En los dispositivos psico-socio-educativos que coordino con varones que ejercieron violencia en sus vínculos de pareja, escucho con frecuencia una palabra que no les pertenece: coparentalidad. La mencionan como si supieran de qué hablan, como si el solo hecho de pronunciarla los ubicara en el lugar de padres comprometidos. Pero basta rascar apenas el discurso para notar que esa palabra no nace de una reflexión ni de una práctica; alguien se las dijo -un abogado o abogada, una psicóloga o psicólogo, un juez o jueza-, y ellos la repiten como contraseña que abre la puerta de sus reclamos. Sin responsabilización, sin reconocimiento del daño, y, sobre todo, sin entender que no hay parentalidad posible si no han dejado de ser un peligro para quien cuida y para quien es cuidado.
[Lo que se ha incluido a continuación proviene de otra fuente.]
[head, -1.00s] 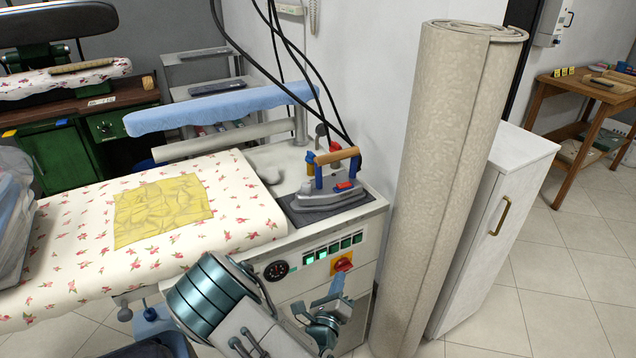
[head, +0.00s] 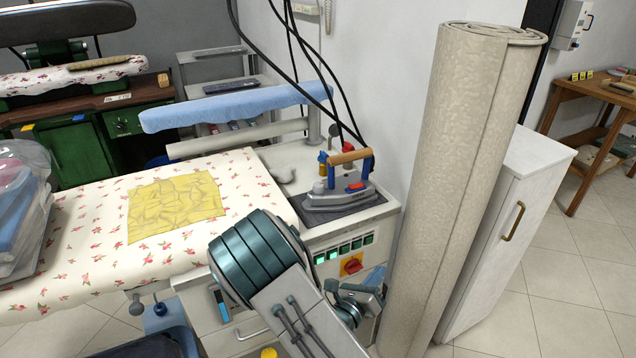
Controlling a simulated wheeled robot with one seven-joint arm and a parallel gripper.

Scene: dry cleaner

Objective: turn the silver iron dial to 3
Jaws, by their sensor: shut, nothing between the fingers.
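The silver iron (head: 335,200) stands flat on a dark pad at the right end of the ironing station. It has a wooden handle on blue posts and a small red part (head: 355,186) on its top. I cannot make out its dial or any numbers at this size. My gripper (head: 376,280) is shut and empty, in front of the station's right front corner, below the iron and apart from it. It is beside a red rotary knob (head: 350,266) on a yellow plate on the station's front panel; whether they touch cannot be told.
Black cables rise behind the iron. A tall rolled carpet (head: 455,150) stands close on the right of my gripper, with a white cabinet (head: 500,240) beyond. A yellow cloth (head: 175,205) lies on the floral board (head: 90,250). A blue padded arm (head: 235,106) spans above the back.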

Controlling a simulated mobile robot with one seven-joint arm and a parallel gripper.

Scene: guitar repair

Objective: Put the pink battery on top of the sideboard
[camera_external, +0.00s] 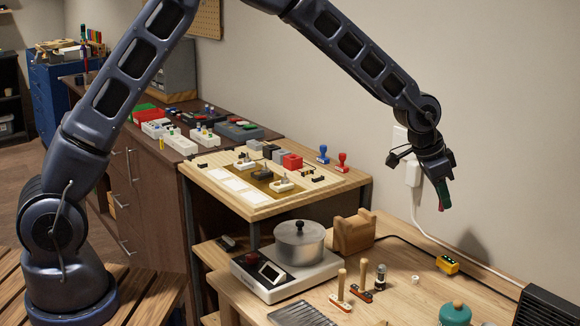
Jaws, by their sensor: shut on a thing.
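My gripper (443,188) hangs fingers down at the right, above the light wooden bench and in front of the wall. It is shut on a slim thing showing green and dark red at the fingertips. The fingers hide much of it, so I cannot tell whether it is the pink battery. No clearly pink battery shows elsewhere. The sideboard (152,190) is the dark brown cabinet with drawers left of centre, far from my gripper. Its top holds trays and blocks of small parts.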

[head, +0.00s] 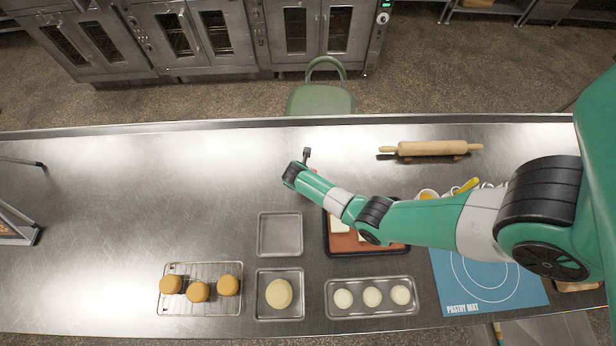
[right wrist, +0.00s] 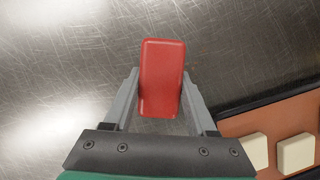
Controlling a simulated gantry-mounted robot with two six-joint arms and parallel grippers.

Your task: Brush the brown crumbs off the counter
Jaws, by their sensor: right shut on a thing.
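My right gripper (right wrist: 160,76) is shut on a smooth red thing (right wrist: 162,70) in the right wrist view. The red thing is a rounded block that may be the brush's handle; bristles are not visible. In the head view my right arm reaches across from the right. My left gripper is out of view.
A brown board (head: 372,246) with pale blocks lies under my right forearm. In front are an empty tray (head: 261,235), dough trays, a wire rack (head: 234,305) of buns and a blue pastry mat (head: 525,292). A rolling pin (head: 430,148) lies behind. The counter's left is mostly clear.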

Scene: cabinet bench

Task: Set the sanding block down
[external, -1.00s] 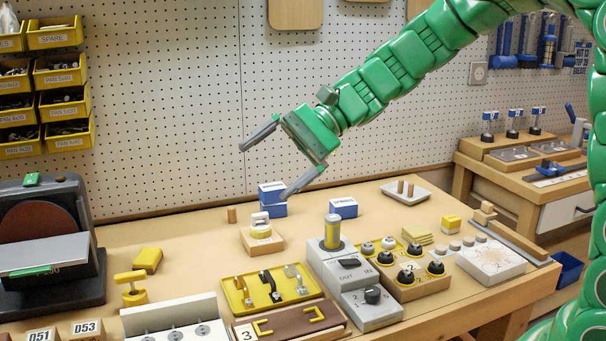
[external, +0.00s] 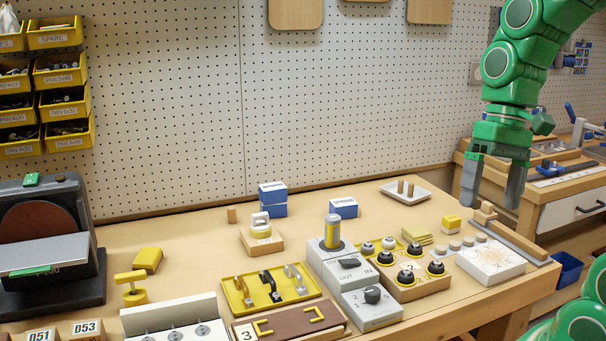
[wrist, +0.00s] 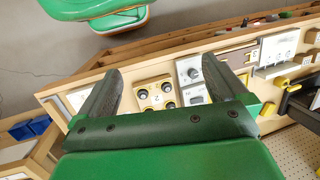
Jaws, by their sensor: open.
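My gripper (external: 490,201) is open and points down over the right end of the bench, with nothing between its fingers. Its two fingers also show spread in the wrist view (wrist: 161,70). I cannot tell for sure which piece is the sanding block. One candidate is the small yellow block (external: 451,222) on the right part of the bench, left of my gripper, beside a stack of tan sheets (external: 416,236). Another is the larger yellow block (external: 148,259) on the left. Both rest on the bench, apart from my gripper.
The rear middle of the bench (external: 390,212) has free room.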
Esta demanda de coparentalidad suele llegar como si fuera una propuesta constructiva, orientada al “bienestar de las niñeces”. Pero en muchos casos funciona como un atajo: una forma de tapar el conflicto y producir una solución técnica a una relación que fue, o aún es, desigual y violenta. Se la propone -desde dispositivos judiciales o terapéuticos- sin diferenciar escenarios, sin exigir rendición de cuentas, sin atender las consecuencias emocionales, psíquicas y vinculares que la violencia deja en la diada madre-hijx. Cuando no hay simetría, la intervención simétrica no sólo es injusta: puede ser iatrogénica.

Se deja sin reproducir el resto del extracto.